The Everton chairman, Will Cuff, on the club’s title chances – The Daily Courier, 27th April 1928

Dixie Dean needed to score 7 goals in 2 games – a mammoth task. On April 28th, Everton played Burnley and the First Division trophy was firmly in their grip after a 5-3 win. Not only that, Dixie Dean scored FOUR goals.

It was one of [Dean’s] best games of the season. It was in splendid fettle, and appeared to be faster more trustful and more deadly in his shooting than ever. Dean brought his League total of goals to 57, two short of Camsell’s 59 last season.

Burnley 3-5 Everton – The Daily Courier, 30th April 1928

All Dixie Dean had to was score a hat-trick against Arsenal, and he will in sporting annals possibly forever.

A couple of days later, Everton were close to winning the First Division for the first time in 13 years, so Huddersfield needed a result against Aston Villa.

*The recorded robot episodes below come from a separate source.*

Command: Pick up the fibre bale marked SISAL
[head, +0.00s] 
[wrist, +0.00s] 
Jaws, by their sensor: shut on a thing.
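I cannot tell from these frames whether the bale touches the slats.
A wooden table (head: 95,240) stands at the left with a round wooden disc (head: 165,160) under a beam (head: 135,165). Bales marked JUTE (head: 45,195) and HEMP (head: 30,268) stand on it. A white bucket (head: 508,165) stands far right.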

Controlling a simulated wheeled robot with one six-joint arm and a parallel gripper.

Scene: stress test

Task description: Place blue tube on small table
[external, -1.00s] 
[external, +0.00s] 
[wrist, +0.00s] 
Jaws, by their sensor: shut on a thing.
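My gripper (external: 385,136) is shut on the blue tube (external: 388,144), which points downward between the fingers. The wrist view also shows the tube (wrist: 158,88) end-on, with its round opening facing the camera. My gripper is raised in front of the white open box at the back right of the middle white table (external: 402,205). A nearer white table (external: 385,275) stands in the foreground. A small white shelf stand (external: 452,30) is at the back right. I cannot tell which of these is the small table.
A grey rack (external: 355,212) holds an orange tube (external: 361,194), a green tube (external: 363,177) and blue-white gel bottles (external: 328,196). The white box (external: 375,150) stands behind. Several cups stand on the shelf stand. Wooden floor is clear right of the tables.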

Everton will play the team victorious in the last three League games over Burnley, Aston Villa, and Newcastle United for the vital match with the Arsenal at Goodison Park on Saturday (Kick-off 3-15).

If Huddersfield win today, the match will be invested with extraordinary interest. […] Additional interest will be centred in the Goodison Park clash by reason of Dean’s great challenge to the record English goalscorers, Geo. Camsell, of Middlesbrough, who obtained 59 in 37 League engagements last season. Dean has to score three to set up a new record for the English League.

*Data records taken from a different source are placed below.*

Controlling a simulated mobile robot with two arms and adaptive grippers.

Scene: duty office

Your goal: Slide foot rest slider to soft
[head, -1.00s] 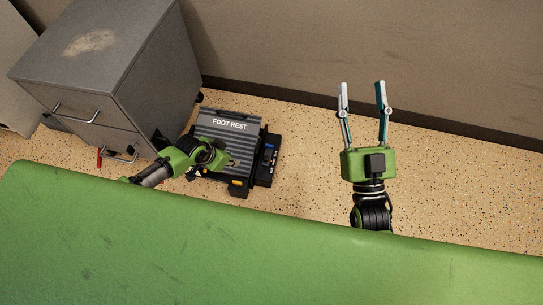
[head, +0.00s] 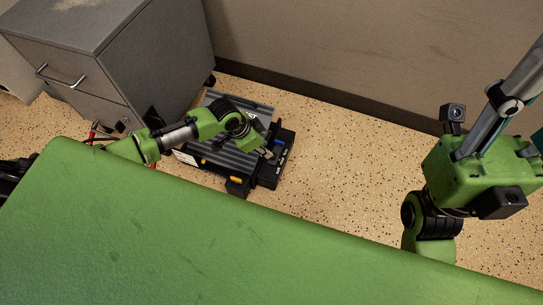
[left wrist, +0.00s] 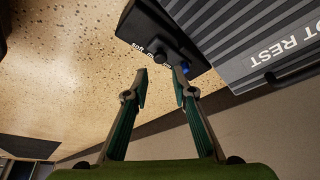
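The foot rest (head: 243,98) is a grey ribbed plate on the floor, with a black control strip (head: 270,175) along its right side. A small blue part (head: 278,143) shows on that strip. In the left wrist view the strip carries the printed word "soft", a black knob (left wrist: 163,50) and a blue part (left wrist: 193,71). My left gripper (head: 268,149) is over the strip. Its fingers (left wrist: 160,72) are apart and empty, with the right fingertip close to the blue part; contact cannot be told. My right gripper's (head: 525,105) fingers look apart, their tips out of frame.
A grey drawer cabinet (head: 120,60) stands left of the foot rest, against the wall (head: 330,50). My green body fills the lower front. The speckled floor (head: 350,165) to the right of the foot rest is clear.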

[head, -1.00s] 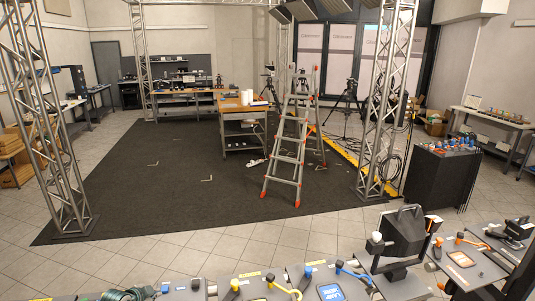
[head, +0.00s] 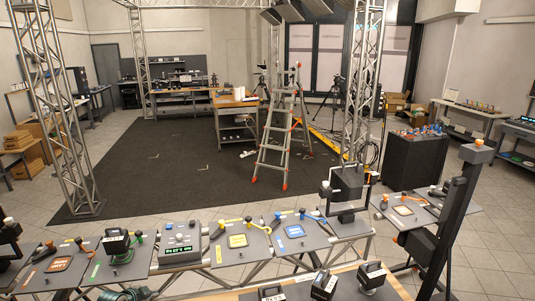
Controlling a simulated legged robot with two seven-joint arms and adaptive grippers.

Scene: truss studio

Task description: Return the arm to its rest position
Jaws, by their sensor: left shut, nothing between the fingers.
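My left gripper (head: 125,294) shows as a dark green shape at the bottom edge, left of the middle, partly cut off by the frame. It is shut and empty. It is in front of the row of grey panels, near the panel with a black handled block (head: 117,245). My right gripper is not in view.
A wooden bench edge (head: 400,287) with black blocks (head: 324,284) is at the bottom. A dark post (head: 455,215) stands right. A ladder (head: 276,130) stands beyond.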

Preview of Everton v Arsenal – The Daily Courier, 2nd May 1928

Later that day, Huddersfield lost to Aston Villa 3-0, meaning Everton have become First Division champions for the third time.

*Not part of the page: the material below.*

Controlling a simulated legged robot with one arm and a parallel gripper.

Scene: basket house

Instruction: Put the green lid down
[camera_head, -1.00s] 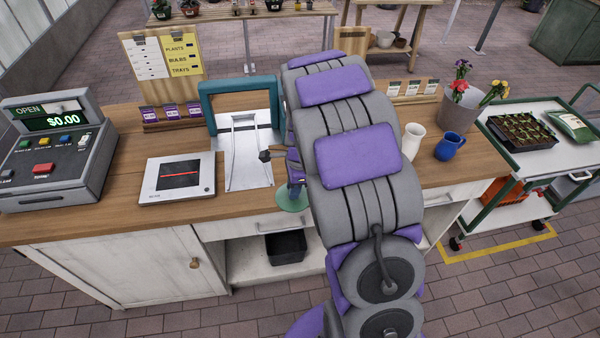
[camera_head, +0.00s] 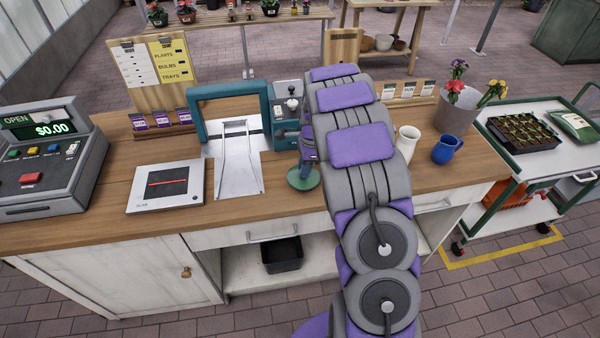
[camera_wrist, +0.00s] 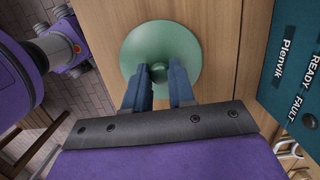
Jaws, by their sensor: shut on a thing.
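The green lid (camera_head: 303,179) is a round disc with a small knob on top. My gripper (camera_wrist: 158,73) is shut on that knob, and the lid (camera_wrist: 160,38) lies flat beyond the fingertips in the wrist view. In the head view it is over the wooden counter (camera_head: 240,209), near the front edge and right of the metal ramp. I cannot tell whether it touches the wood. My arm hides part of the counter behind it.
A teal machine (camera_head: 284,112) stands just behind the lid, beside a teal frame (camera_head: 200,126) with the metal ramp (camera_head: 238,170). A scanner pad (camera_head: 166,187) and cash register (camera_head: 45,160) are left. A white pitcher (camera_head: 407,143) and blue mug (camera_head: 447,149) stand right of my arm.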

Everton became League champions for the third time in their career yesterday, when Huddersfield Town, challengers for the honours, received another stagging blow, this time at Villa Park, the home team thrilled Lancashire by a splendid 3-0 victory. […] Everton last won the championship in the season 1914-15 with 46 points out of a possible 76, and they annexed the honour for the first time in 1890-91 with 29 points out of a maximum off 44.

Aston Villa 3-0 Huddersfield – The Daily Courier, 3rd May 1928

The officials of the Everton have received numerous congratulations on the success of the team in winning the championship of the first division of the league. One of the first clubs to send a congratulatory message was Huddersfield Town, the runners-up for the honour. The championship trophy will be handed over to the Everton football club by Mr. John McKenna, president of the league, at the conclusion of the match at Goodison Park tomorrow, when Everton wind-up the season against the Arsenal. Arrangements are being made to broadcast the speeches at the presentation ceremony to all parts of the ground and the club makes a special request that spectators will remain in their places.

They will be able to hear everything, as amplifiers are being fixed up so that speeches will be heard clearly. ‘‘Why we won” is a favourite topic on Merseyside just now and different views have been put forward. In an interview with the “Daily Post”, Mr. W.C. Cuff, chairman of the Everton Football Club, who has been connected with the club as director secretary and chairman for thirty-eight years, gave his ideas on the subject, and they are doubly interesting in view of the fact that the signing of famous players at the end of last season has certainly had a great deal of bearing on the present position.

“It is silly to say that we have won through the lapses of others,” said Mr. Cuff. ”Can you tell me of any championship or cup of which that could not be said in some degree or a other? The truth is that we got the right men at the right time. In the early months of last year, we remedied the weaknesses in the team, and we were perfectly satisfied with our deal although the team continued to struggle, and all the players were unable to reveal their real form owing to their anxiety to escape the bogey of relegation.”

“At the last annual meeting of the directors and shareholders, I told them that we had a much better team than the results seemed to imply and when they were free from strain of fighting to keep in the first division of the league. I was perfectly certain they would do themselves justice and vindicate the confidence we had in them. They have justified that statement absolutely. The team spirit has been wonderful but, of course, one of the chief factors of the success we have attained has been our ability to play the team practically unchanged. This is verified when one remembers that we slipped from the top place just after Christmas. When we were forced to make changes through injuries. When the team settled down again, we resumed our winning career and the players have done everything expected of them. Indeed they have been magnificent.”

“It is difficult to start eulogising ourselves and I don’t want to do it. But there is no doubt that this has been one of the most exciting contests in the whole forty years of the league’s existence, and the fact that there is very little difference in standard between the top and the bottom club makes Everton’s performance all the more meritorious. Next year is our jubilee year as the Everton club, although it is not generally known that this year is really our jubilee as a football club, for we began as St Domingo FC in 1878 and the following year changed our name to Everton football club, we celebrate the jubilee next year and it is a great satisfaction to us to enter that milestone in our history as champions.”

“Would we like the cup as a jubilee gift? Well, that goes without saying, and we’ll leave it at that. In conclusion, I would like to say that the directors have worked as one man and the whole staff and players and directors have carried through the season in perfect harmony a factor which in itself has had a great bearing on our ultimate success.”

“Champions” – The Liverpool Post and Mercury, 4th May 1928

Everton became champions. Their work, as a team, was done. All that was left now was for Dixie Dean to break George Camsell’s record to cap off an incredible season. It goes without question that Everton would not have won the league without Dixie Dean, especially since he contributed to more than half of their goals.